:: Directions ::
Show all lines from the data that include the word "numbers".

* START Given information *

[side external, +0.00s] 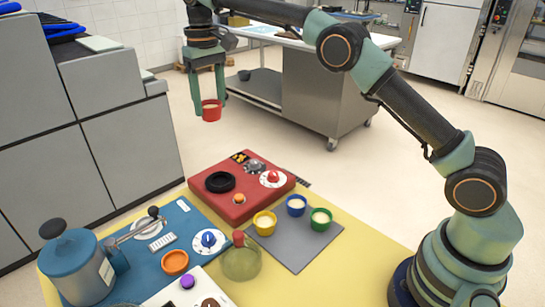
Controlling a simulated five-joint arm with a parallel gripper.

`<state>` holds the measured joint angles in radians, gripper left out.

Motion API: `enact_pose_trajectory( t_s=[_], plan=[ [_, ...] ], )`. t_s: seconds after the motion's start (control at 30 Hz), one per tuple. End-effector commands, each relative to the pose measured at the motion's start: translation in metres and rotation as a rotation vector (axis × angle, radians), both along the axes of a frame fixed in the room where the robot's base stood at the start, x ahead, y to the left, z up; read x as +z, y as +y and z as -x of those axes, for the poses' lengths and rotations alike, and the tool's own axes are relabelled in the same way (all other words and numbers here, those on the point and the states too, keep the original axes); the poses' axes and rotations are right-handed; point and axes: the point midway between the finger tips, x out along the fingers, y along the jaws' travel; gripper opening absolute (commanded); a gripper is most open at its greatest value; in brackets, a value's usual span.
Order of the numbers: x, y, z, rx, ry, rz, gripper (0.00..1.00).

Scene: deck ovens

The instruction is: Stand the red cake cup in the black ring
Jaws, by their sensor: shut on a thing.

* END Given information *

:: Task solution ::
Motion API: `enact_pose_trajectory( t_s=[_], plan=[ [_, ...] ], )`. t_s: seconds after the motion's start (control at 30 Hz), one per tuple. End-effector commands, each relative to the pose measured at the motion's start: translation in metres and rotation as a rotation vector (axis × angle, radians), both along the axes of a frame fixed in the room where the robot's base stood at the start, x ahead, y to the left, z up; read x as +z, y as +y and z as -x of those axes, for the poses' lengths and rotations alike, and the tool's own axes are relabelled in the same way (all other words and numbers here, those on the point and the states too, keep the original axes); the poses' axes and rotations are right-handed; point and axes: the point midway between the finger tips, x out along the fingers, y along the jaws' travel; gripper opening absolute (commanded); a gripper is most open at its greatest value; in brackets, a value's usual span.
Order of the numbers: x, y, z, rx, ry, rz, gripper (0.00..1.00).

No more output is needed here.